## Problem statement
Copy every line, exactly and only, from the line containing "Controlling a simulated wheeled" to the line containing "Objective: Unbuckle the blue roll", both lines included.

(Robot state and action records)
-- Begin --

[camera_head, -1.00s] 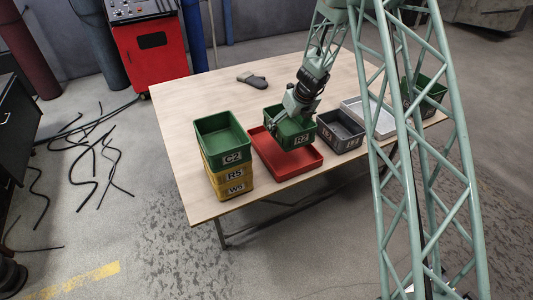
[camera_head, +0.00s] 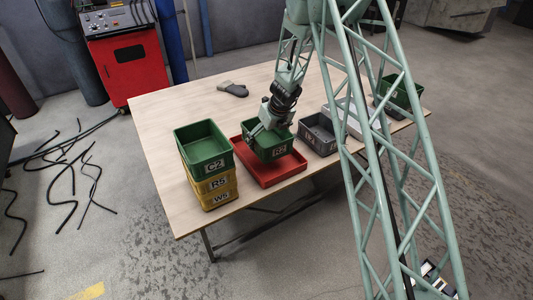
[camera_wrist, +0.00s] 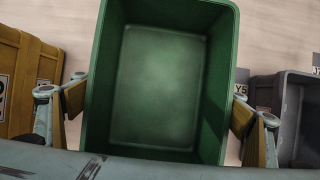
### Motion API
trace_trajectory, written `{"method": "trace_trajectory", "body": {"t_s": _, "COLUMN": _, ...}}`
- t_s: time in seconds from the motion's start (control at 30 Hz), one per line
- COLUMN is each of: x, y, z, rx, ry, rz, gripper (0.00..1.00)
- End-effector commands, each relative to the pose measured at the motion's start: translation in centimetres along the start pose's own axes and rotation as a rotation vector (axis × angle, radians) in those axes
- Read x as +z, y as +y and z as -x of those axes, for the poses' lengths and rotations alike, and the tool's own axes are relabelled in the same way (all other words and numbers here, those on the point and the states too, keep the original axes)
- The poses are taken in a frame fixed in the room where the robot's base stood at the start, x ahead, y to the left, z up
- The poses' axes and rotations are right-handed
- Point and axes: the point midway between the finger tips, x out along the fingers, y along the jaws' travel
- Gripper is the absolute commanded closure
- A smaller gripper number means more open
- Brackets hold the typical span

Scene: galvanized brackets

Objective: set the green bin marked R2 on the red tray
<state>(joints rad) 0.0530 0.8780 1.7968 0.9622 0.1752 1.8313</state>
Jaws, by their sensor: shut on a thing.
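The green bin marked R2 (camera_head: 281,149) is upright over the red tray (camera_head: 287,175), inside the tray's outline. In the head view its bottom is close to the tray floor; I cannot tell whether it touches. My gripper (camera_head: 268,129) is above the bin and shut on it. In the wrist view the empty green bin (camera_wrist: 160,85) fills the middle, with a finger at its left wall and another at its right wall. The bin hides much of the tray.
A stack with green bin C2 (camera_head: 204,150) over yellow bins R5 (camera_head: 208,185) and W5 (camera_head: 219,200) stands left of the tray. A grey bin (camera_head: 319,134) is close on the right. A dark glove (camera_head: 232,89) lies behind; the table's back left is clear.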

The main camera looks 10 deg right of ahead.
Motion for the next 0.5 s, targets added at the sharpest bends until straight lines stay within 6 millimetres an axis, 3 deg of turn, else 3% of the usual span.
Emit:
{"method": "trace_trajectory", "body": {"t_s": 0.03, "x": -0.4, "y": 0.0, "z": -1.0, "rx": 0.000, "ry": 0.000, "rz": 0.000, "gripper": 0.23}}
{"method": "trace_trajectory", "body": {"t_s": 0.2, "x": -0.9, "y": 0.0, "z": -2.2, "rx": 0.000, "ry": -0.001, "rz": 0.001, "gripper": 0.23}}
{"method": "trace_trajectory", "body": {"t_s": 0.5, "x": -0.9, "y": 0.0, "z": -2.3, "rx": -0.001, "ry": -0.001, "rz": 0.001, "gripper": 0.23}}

-- End --
-- Begin --

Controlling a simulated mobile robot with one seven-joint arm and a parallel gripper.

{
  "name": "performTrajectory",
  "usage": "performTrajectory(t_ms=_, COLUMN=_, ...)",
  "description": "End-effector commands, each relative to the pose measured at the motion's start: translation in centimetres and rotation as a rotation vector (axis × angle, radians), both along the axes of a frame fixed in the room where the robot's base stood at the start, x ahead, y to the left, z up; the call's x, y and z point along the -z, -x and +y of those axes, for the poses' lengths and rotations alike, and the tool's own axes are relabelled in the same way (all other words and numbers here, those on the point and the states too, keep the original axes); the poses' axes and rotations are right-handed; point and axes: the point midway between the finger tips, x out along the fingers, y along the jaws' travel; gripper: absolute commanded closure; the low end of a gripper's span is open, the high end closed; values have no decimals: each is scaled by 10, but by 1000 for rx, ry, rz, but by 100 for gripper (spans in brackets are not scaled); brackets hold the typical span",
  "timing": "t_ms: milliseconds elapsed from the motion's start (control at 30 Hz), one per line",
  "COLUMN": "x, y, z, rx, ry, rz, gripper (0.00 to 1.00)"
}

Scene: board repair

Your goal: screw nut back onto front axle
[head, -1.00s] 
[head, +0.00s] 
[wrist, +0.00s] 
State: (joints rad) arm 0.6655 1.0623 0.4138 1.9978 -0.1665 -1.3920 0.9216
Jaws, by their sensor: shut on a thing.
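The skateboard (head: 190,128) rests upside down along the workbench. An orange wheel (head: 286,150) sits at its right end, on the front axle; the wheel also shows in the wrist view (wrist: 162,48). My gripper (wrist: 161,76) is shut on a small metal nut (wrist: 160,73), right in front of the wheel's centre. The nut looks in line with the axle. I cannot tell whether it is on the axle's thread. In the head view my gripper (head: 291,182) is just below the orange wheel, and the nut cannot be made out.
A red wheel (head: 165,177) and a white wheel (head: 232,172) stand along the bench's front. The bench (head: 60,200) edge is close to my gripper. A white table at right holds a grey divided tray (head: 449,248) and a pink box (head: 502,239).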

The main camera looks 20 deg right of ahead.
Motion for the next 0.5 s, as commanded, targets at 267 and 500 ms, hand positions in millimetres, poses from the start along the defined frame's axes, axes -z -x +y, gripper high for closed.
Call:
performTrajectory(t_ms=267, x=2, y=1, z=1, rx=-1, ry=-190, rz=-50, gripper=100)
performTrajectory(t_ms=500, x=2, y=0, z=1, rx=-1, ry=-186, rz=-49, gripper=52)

-- End --
-- Begin --

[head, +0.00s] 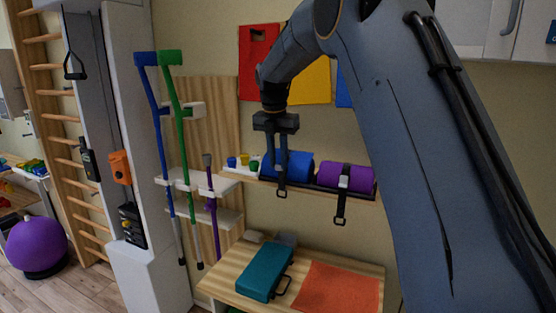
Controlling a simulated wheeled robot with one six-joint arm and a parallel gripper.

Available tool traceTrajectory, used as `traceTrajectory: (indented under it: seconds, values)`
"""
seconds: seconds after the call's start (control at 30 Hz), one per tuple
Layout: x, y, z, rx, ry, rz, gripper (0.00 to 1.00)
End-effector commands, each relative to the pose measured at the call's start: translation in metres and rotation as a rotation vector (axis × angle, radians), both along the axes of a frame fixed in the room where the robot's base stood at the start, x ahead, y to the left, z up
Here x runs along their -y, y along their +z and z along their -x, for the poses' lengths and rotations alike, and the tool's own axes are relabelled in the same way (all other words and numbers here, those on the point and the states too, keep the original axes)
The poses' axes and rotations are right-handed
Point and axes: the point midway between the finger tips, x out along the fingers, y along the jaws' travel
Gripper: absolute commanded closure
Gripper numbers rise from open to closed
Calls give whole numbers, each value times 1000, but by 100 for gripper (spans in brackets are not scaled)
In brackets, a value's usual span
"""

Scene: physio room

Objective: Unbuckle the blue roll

-- End --

## Reply
Controlling a simulated wheeled robot with one six-joint arm and a parallel gripper.

Available tool traceTrajectory, used as `traceTrajectory: (indented under it: seconds, values)`
"""
seconds: seconds after the call's start (control at 30 Hz), one per tuple
Layout: x, y, z, rx, ry, rz, gripper (0.00 to 1.00)
End-effector commands, each relative to the pose measured at the call's start: translation in metres and rotation as a rotation vector (axis × angle, radians), both along the axes of a frame fixed in the room where the robot's base stood at the start, x ahead, y to the left, z up
Here x runs along their -y, y along their +z and z along their -x, for the poses' lengths and rotations alike, and the tool's own axes are relabelled in the same way (all other words and numbers here, those on the point and the states too, keep the original axes)
The poses' axes and rotations are right-handed
Point and axes: the point midway between the finger tips, x out along the fingers, y along the jaws' travel
Gripper: absolute commanded closure
Gripper numbers rise from open to closed
Calls give whole numbers, each value times 1000, but by 100 for gripper (spans in brackets are not scaled)
In brackets, a value's usual span
"""

Scene: physio room

Objective: Unbuckle the blue roll

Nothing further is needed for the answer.